The next morning I headed out to the other end of the bench to glass a tight canyon for the morning. I had been into the canyon a few times 2 seasons ago and had seen Does and Goats. I had always come in from above and would be glassing down the canyon. Now I was somewhat below and glassing up the canyon. The reason I never came in from below was due to the ruggedness of the mouth of the canyon, it is mostly cliffed out and that’s where the goats liked to hang out.
Around 8:30 AM I saw goats making their way out of the bottom of the canyon, heading up the cliffs feeding along the way. I ended up spending the whole morning watching the goats as they made their way up the cliffs about 3-400 yards across from me. I had seen 2 adults on that slope and 1 adult in the next basin over 2 seasons ago. This time there were 4 adults, 1 adolescent, and twin kids on that slope. They really took hold in this area and it was neat to see the population growth.
On the way out I followed the same game trail down the slope that I had come in on. It didn’t take long going down hill and before I knew it I was at the creek getting water. I found an early crop of Golden Currant in the main canyon on the way out. Fresh fruit like that is a delicious bonus, but don’t eat too many of them, you will not be able to get your pants down fast enough.

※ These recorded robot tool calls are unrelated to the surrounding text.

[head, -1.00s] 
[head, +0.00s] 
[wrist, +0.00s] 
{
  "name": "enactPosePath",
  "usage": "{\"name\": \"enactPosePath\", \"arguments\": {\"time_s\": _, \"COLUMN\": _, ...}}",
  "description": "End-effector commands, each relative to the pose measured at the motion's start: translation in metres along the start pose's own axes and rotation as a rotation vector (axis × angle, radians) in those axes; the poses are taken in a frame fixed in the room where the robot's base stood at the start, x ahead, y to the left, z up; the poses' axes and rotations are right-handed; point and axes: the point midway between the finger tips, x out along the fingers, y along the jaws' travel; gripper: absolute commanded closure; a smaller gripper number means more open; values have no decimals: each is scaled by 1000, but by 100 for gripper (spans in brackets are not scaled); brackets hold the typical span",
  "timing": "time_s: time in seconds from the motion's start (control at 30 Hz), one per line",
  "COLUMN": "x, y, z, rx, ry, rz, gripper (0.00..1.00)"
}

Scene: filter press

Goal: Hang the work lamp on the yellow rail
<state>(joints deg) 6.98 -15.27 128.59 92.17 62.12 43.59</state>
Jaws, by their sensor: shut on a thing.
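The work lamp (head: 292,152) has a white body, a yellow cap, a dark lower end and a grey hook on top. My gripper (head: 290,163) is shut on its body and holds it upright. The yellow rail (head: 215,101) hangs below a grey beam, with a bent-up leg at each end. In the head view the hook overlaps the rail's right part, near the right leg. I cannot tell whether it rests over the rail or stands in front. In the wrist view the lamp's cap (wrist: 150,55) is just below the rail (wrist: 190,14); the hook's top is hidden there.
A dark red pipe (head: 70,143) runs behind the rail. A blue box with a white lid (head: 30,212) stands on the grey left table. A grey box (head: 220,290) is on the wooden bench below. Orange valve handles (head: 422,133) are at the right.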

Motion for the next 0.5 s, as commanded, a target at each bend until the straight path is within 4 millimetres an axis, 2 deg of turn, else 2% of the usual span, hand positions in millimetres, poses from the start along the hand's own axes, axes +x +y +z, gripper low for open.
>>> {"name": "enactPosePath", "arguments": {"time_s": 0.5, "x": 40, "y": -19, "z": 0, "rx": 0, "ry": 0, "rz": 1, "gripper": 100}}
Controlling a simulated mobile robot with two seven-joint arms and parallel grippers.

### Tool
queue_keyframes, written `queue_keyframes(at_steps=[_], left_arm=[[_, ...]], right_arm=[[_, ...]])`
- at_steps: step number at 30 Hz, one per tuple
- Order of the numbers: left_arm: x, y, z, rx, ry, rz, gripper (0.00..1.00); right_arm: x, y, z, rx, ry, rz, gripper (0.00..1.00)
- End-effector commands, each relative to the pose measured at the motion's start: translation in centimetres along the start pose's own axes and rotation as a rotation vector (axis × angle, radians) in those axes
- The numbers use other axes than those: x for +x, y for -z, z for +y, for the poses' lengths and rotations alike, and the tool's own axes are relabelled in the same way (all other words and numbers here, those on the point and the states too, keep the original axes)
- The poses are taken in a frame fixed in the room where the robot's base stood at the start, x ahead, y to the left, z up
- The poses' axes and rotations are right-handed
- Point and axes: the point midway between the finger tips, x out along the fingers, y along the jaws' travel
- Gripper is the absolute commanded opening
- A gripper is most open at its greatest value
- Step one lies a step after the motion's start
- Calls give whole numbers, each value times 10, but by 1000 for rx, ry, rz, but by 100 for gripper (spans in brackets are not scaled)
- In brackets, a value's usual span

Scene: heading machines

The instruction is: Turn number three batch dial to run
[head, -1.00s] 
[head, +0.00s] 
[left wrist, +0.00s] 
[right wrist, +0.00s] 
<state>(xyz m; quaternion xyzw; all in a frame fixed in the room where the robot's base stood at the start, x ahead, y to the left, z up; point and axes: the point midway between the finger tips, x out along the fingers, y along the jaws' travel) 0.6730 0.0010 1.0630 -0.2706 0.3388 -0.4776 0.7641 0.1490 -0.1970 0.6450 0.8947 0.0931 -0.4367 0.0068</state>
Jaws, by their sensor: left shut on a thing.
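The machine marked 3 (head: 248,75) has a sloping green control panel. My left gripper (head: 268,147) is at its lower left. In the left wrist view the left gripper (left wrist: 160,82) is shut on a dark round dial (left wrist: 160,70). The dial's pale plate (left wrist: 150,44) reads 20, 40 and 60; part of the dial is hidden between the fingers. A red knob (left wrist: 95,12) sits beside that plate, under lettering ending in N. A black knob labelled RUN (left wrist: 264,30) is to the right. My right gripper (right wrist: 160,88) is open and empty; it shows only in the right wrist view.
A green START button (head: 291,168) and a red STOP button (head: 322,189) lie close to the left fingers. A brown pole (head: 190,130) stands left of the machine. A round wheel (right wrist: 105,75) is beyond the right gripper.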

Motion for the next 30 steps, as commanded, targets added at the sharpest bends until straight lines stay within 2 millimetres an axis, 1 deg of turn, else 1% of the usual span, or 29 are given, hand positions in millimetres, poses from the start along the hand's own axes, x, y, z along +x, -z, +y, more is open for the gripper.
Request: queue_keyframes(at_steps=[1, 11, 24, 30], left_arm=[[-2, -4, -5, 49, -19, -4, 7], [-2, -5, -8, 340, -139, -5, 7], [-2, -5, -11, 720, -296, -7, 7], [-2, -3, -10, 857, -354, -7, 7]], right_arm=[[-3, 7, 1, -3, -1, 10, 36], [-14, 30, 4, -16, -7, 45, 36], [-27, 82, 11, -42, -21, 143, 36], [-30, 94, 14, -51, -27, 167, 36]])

I didn’t find any Bucks or Bulls on this outing, but that’s not uncommon for me in July. I seem to start seeing Bucks and Bulls after the first frost sometime in August when the Huckleberries are ripe or in early August when it cools down a little at night. In July the Bucks and Bulls are usually as high on the mountain as they can get taking advantage of that last flush of growth before it dries out and the coolest weather available. On the next trip I will probably go all the way up and maybe confirm that, or at least have better luck.